From nobody@FreeBSD.org  Sun Feb  8 03:21:59 2004
Return-Path: <nobody@FreeBSD.org>
Received: from mx1.FreeBSD.org (mx1.freebsd.org [216.136.204.125])
	by hub.freebsd.org (Postfix) with ESMTP id 5628616A4CE
	for <freebsd-gnats-submit@FreeBSD.org>; Sun,  8 Feb 2004 03:21:59 -0800 (PST)
Received: from www.freebsd.org (www.freebsd.org [216.136.204.117])
	by mx1.FreeBSD.org (Postfix) with ESMTP id 52F4B43D1F
	for <freebsd-gnats-submit@FreeBSD.org>; Sun,  8 Feb 2004 03:21:59 -0800 (PST)
	(envelope-from nobody@FreeBSD.org)
Received: from www.freebsd.org (localhost [127.0.0.1])
	by www.freebsd.org (8.12.10/8.12.10) with ESMTP id i18BLw72037904
	for <freebsd-gnats-submit@FreeBSD.org>; Sun, 8 Feb 2004 03:21:58 -0800 (PST)
	(envelope-from nobody@www.freebsd.org)
Received: (from nobody@localhost)
	by www.freebsd.org (8.12.10/8.12.10/Submit) id i18BLwEl037903;
	Sun, 8 Feb 2004 03:21:58 -0800 (PST)
	(envelope-from nobody)
Message-Id: <200402081121.i18BLwEl037903@www.freebsd.org>
Date: Sun, 8 Feb 2004 03:21:58 -0800 (PST)
From: "Jukka A. Ukkonen" <jau@iki.fi>
To: freebsd-gnats-submit@FreeBSD.org
Subject: SIGALRM is not delivered when res_send() hangs waiting in kevent()
X-Send-Pr-Version: www-2.0

>Number:         62524
>Category:       kern
>Synopsis:       SIGALRM is not delivered when res_send() hangs waiting in kevent()
>Confidential:   no
>Severity:       serious
>Priority:       high
>Responsible:    freebsd-bugs
>State:          closed
>Quarter:        
>Keywords:       
>Date-Required:  
>Class:          sw-bug
>Submitter-Id:   current-users
>Arrival-Date:   Sun Feb 08 03:30:20 PST 2004
>Closed-Date:    Sun Feb 08 08:14:50 PST 2004
>Last-Modified:  Sun Feb 08 08:14:50 PST 2004
>Originator:     Jukka A. Ukkonen
>Release:        4.9-STABLE
>Organization:
>Environment:
FreeBSD mjolnir 4.9-STABLE FreeBSD 4.9-STABLE #0: Sun Jan 25 10:05:58 EET 2004     jau@mjolnir.XXXXXXXXXXX:/usr/src/sys/compile/Mjolnir  i386
>Description:
When an interval timer should trigger a SIGALRM delivery to
a process which tries to resolve an address to an FQDN and
there is no name service available for the corresponding
in-addr.arpa. domain the signal is not delivered.

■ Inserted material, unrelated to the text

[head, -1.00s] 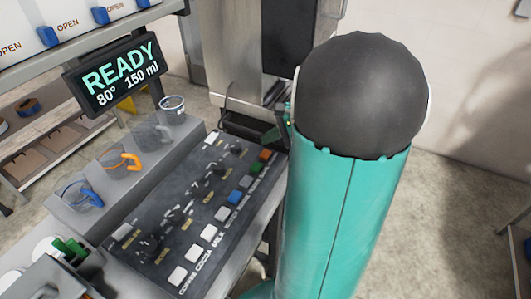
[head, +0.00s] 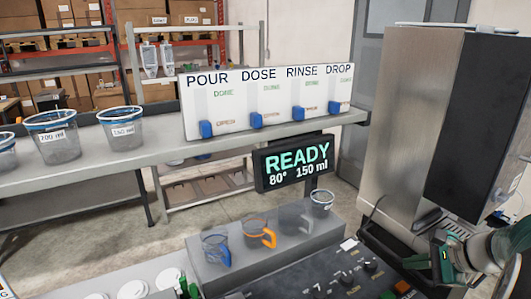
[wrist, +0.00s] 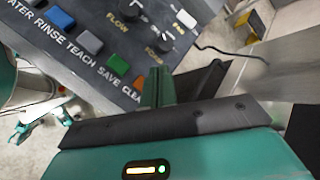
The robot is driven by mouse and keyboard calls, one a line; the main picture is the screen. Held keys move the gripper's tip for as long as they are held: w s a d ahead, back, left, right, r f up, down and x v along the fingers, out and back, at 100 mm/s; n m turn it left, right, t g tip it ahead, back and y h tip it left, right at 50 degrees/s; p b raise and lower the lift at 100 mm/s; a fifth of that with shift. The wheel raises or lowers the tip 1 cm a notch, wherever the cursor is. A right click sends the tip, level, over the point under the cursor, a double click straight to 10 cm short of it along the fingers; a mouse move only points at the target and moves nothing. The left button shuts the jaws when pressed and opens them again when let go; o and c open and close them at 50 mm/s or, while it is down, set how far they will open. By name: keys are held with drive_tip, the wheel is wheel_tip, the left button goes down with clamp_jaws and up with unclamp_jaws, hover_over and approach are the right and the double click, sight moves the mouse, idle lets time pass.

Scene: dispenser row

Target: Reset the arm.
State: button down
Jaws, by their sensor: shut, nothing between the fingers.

Instead the process simply hangs waiting in ...

#0  0x280b3c00 in kevent () from /usr/lib/libc.so.4
#1  0x280c63f5 in res_send () from /usr/lib/libc.so.4
#2  0x280c9799 in res_query () from /usr/lib/libc.so.4
#3  0x280d5ccf in _gethostbydnsaddr () from /usr/lib/libc.so.4
#4  0x280d45f0 in gethostbyaddr () from /usr/lib/libc.so.4

The process continues only when the resolver timeout expires.

This is a disaster for any program which uses setitimer() and
SIGALRM to drive periodic tasks at regular intervals.

It looks like kevent() is not properly interrupted by the signal.

>How-To-Repeat:
      Call setitimer() to set the timer to trigger SIGARLM at say
5 second intervals. Actually anything relatively short should be OK
as long as it is shorter than your default resolver timeout.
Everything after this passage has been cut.